Everything from the line with "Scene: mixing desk" down to the line with "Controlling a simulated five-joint" below must be printed exactly, those two lines included. Exclude pictures.

### ITEMS:
== == ==

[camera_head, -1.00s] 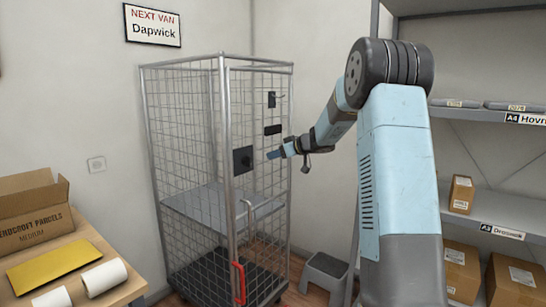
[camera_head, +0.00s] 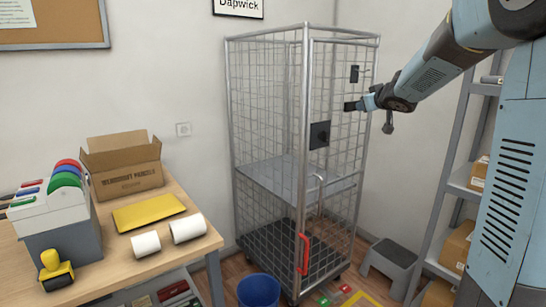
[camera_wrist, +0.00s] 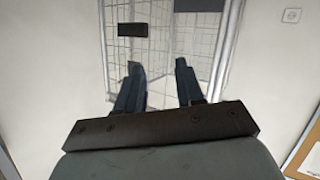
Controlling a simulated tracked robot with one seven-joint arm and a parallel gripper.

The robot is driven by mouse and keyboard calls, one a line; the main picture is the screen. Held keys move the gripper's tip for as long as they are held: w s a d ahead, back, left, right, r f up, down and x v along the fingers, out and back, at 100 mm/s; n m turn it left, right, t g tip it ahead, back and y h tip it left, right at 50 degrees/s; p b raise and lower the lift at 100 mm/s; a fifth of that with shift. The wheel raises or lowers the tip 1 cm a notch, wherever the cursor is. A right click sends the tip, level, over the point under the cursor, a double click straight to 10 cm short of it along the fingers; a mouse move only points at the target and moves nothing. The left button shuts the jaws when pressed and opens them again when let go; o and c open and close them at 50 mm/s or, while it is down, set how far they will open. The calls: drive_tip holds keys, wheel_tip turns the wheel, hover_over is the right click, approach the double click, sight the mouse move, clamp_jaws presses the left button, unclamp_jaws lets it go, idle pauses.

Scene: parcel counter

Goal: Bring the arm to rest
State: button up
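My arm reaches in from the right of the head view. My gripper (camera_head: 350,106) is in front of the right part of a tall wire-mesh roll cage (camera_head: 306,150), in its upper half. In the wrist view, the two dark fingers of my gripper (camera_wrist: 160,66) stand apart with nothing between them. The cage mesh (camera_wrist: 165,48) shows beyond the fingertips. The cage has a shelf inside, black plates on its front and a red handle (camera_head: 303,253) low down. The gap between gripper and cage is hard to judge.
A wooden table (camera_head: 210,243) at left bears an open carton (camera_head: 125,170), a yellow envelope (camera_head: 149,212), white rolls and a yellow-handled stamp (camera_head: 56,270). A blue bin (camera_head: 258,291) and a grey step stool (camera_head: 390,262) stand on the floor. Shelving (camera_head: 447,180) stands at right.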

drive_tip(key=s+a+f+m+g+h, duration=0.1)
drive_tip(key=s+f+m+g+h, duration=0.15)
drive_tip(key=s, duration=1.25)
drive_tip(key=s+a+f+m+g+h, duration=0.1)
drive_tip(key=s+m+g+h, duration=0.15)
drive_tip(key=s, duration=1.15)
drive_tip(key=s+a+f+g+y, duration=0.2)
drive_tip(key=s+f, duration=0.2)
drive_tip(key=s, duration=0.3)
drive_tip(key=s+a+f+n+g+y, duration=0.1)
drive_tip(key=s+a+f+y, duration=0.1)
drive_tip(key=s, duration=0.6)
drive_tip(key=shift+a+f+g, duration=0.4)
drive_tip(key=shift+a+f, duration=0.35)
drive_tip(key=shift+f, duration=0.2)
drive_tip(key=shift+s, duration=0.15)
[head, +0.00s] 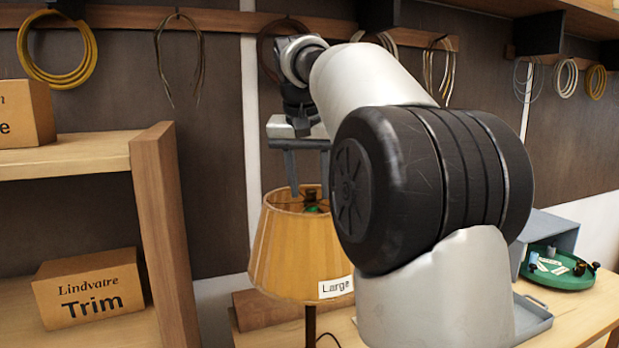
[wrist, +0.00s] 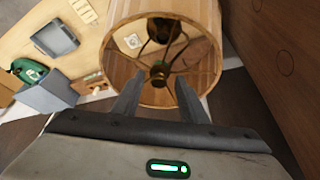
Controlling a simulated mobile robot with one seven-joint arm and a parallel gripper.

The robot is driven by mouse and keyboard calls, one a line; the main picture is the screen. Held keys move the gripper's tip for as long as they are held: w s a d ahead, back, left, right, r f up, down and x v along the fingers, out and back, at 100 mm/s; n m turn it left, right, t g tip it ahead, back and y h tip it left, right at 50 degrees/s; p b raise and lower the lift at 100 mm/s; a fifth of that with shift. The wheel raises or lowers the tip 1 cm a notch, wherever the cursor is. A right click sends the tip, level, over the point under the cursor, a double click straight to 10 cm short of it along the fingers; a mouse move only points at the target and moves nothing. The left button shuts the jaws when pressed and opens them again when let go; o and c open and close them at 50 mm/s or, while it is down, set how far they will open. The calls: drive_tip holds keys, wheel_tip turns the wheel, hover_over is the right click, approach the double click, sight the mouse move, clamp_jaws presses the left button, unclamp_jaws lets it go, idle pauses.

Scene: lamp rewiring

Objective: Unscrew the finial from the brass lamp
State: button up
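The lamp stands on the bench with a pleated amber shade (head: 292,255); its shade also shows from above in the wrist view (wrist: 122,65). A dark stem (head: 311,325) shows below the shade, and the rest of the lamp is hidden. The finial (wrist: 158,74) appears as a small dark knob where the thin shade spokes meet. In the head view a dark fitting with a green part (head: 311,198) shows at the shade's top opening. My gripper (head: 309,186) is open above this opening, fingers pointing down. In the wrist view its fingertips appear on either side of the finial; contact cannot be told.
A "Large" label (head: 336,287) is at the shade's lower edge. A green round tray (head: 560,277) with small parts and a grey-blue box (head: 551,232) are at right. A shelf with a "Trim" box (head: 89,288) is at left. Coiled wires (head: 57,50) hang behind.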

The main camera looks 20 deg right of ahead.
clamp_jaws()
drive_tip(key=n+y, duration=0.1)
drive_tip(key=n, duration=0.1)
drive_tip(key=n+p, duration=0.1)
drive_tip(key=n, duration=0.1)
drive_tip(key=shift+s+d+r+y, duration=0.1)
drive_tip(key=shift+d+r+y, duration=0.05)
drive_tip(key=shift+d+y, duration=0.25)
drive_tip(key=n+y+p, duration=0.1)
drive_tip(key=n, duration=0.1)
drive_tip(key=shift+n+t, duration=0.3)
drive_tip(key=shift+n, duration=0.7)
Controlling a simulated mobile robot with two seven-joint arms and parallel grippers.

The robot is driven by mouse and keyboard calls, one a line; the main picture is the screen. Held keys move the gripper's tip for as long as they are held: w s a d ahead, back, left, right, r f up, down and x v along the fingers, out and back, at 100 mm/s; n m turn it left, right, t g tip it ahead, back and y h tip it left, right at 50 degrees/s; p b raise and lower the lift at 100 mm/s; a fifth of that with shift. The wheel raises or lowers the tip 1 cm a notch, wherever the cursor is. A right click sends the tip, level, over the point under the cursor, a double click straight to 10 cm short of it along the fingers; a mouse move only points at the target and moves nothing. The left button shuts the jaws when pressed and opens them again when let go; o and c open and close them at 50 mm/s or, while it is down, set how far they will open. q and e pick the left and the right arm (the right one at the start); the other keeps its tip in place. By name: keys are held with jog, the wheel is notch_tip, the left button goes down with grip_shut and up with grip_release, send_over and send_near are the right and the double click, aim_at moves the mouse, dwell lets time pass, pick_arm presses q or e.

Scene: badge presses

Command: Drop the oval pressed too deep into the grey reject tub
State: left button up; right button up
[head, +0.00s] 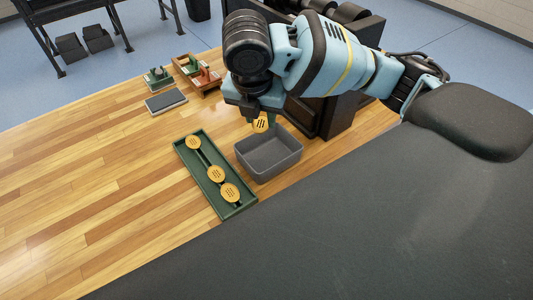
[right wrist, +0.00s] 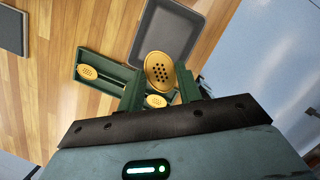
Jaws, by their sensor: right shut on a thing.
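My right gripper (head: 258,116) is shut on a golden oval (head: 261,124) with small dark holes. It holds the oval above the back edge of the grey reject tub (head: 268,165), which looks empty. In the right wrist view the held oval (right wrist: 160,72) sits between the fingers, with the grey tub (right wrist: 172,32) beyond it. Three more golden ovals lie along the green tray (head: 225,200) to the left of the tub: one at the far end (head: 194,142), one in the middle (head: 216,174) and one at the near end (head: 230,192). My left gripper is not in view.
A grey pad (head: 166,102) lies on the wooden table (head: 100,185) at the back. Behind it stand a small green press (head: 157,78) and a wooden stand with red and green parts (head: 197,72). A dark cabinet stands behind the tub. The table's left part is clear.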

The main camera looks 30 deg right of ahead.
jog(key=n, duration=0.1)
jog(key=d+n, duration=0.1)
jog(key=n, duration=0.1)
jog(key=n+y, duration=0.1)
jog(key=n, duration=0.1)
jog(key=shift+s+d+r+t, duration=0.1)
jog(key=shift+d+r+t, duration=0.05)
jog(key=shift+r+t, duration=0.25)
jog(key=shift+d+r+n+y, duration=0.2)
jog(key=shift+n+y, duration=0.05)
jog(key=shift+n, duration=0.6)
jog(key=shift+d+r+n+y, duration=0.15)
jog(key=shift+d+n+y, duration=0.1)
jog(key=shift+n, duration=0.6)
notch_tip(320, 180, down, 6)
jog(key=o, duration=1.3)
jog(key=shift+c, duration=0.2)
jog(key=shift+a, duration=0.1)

== == ==

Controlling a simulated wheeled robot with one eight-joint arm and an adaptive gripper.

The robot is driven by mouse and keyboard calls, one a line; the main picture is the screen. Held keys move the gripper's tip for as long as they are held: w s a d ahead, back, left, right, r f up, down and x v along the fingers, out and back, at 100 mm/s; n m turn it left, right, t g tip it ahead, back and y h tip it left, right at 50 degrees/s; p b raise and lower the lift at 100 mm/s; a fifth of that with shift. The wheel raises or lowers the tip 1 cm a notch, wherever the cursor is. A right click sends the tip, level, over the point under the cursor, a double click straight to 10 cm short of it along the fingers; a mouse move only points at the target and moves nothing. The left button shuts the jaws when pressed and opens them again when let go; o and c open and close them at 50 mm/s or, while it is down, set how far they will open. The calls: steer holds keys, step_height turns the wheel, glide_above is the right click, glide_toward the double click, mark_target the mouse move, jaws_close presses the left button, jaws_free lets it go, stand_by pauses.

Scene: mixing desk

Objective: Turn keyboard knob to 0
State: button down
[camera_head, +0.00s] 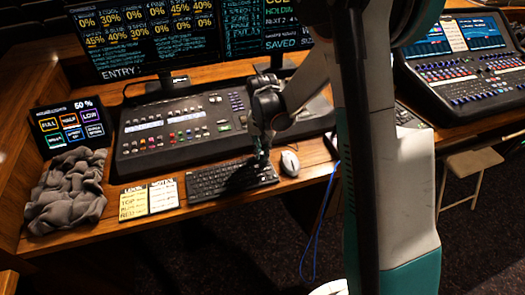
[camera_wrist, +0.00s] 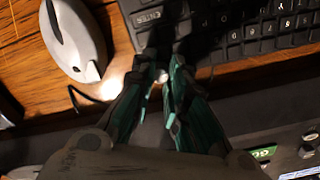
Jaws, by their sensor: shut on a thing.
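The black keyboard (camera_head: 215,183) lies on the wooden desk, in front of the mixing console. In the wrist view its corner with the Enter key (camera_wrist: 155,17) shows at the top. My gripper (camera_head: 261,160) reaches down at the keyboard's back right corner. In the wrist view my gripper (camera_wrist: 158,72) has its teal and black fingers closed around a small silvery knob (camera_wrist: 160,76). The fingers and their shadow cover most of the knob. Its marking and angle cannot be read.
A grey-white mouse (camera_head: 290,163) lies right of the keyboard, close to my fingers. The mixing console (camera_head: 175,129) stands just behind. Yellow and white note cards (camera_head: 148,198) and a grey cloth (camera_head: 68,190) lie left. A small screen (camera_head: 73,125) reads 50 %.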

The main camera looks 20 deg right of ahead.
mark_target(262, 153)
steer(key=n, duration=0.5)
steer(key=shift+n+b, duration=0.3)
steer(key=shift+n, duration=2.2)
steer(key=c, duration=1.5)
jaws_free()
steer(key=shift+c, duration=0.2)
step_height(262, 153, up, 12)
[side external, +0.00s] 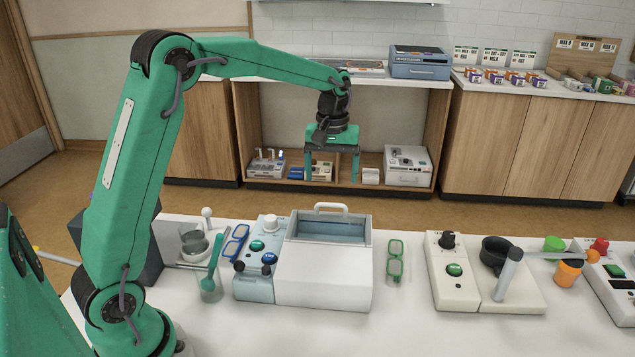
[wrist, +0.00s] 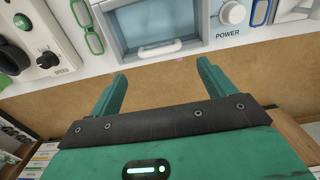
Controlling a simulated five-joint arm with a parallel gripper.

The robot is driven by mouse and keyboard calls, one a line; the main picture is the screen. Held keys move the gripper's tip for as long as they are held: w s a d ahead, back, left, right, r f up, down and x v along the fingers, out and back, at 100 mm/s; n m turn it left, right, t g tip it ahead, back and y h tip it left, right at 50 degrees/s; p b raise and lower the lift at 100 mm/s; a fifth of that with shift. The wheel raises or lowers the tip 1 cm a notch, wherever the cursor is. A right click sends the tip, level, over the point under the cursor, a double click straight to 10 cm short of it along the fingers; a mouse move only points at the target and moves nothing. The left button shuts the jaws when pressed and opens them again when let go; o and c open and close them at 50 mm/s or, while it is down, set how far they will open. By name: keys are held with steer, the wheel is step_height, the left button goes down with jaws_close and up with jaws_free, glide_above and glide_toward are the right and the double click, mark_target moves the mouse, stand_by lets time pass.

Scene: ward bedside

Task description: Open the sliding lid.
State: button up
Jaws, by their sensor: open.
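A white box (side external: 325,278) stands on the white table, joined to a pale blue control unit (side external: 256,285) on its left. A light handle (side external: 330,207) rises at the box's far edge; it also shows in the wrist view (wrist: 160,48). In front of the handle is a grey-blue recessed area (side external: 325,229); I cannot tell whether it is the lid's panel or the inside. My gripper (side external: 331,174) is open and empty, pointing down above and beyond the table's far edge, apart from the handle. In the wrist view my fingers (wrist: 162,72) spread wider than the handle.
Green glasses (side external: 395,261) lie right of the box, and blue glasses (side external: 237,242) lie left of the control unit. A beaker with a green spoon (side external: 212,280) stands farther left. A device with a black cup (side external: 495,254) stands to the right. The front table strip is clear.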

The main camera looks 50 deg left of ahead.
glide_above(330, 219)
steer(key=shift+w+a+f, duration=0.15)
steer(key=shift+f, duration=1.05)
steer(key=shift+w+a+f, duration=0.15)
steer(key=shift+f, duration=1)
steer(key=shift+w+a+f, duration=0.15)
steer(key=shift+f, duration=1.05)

== == ==

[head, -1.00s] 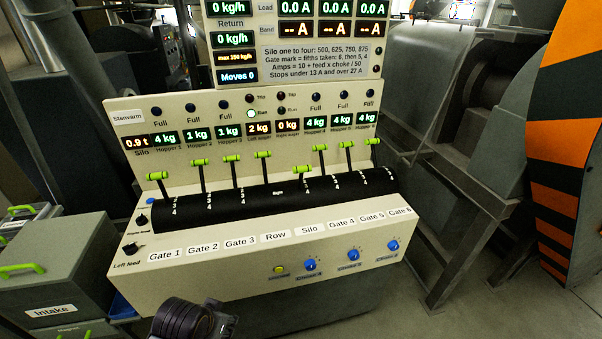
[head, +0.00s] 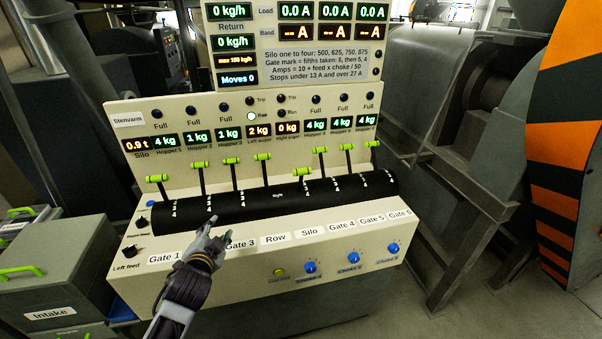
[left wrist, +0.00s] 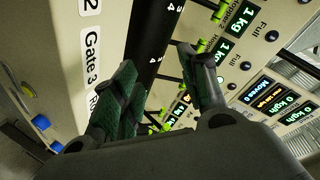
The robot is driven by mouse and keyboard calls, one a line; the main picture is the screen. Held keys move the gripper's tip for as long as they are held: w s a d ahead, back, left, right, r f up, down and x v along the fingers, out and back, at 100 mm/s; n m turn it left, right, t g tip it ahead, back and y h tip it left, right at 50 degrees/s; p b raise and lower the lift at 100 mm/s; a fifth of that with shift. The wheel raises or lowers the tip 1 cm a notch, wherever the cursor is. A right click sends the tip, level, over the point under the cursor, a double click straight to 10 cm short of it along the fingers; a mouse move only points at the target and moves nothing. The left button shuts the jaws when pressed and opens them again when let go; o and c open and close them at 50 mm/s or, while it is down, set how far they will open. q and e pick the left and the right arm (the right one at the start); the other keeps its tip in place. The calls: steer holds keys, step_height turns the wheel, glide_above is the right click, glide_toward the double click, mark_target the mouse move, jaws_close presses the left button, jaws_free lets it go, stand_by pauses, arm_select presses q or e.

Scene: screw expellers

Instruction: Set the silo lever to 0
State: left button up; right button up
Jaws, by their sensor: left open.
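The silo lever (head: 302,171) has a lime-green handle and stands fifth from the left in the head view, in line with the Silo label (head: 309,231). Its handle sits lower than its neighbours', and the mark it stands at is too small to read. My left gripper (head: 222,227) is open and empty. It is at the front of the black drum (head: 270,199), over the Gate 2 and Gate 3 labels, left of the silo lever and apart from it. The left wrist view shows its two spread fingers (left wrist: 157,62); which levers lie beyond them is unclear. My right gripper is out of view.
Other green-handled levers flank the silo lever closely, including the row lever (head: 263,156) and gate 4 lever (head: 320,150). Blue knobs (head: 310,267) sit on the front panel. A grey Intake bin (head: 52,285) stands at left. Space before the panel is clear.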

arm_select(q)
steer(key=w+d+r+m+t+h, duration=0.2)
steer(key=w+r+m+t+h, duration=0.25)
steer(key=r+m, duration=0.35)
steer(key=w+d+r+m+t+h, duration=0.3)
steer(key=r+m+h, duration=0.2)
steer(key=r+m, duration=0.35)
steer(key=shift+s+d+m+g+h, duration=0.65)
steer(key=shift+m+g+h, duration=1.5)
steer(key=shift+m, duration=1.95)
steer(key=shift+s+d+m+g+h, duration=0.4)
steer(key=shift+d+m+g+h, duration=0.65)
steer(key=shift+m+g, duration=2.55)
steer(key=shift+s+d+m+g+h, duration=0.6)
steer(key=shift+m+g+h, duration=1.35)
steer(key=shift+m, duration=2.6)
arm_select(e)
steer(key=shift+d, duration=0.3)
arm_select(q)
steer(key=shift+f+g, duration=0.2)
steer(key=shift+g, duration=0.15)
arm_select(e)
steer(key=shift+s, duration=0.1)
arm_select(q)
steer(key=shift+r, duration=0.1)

== == ==

### WRITTEN RESPONSE:
Scene: mixing desk

Objective: Turn keyboard knob to 0
State: button down
[camera_head, +0.00s] 
[camera_wrist, +0.00s] 
Jaws, by their sensor: shut on a thing.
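The black keyboard (camera_head: 215,183) lies on the wooden desk, in front of the mixing console. In the wrist view its corner with the Enter key (camera_wrist: 155,17) shows at the top. My gripper (camera_head: 261,160) reaches down at the keyboard's back right corner. In the wrist view my gripper (camera_wrist: 158,72) has its teal and black fingers closed around a small silvery knob (camera_wrist: 160,76). The fingers and their shadow cover most of the knob. Its marking and angle cannot be read.
A grey-white mouse (camera_head: 290,163) lies right of the keyboard, close to my fingers. The mixing console (camera_head: 175,129) stands just behind. Yellow and white note cards (camera_head: 148,198) and a grey cloth (camera_head: 68,190) lie left. A small screen (camera_head: 73,125) reads 50 %.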

The main camera looks 20 deg right of ahead.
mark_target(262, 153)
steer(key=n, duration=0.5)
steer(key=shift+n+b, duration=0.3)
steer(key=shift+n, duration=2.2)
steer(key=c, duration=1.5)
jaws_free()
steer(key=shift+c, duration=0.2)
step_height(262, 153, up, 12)
[side external, +0.00s] 
[wrist, +0.00s] 
Controlling a simulated five-joint arm with a parallel gripper.

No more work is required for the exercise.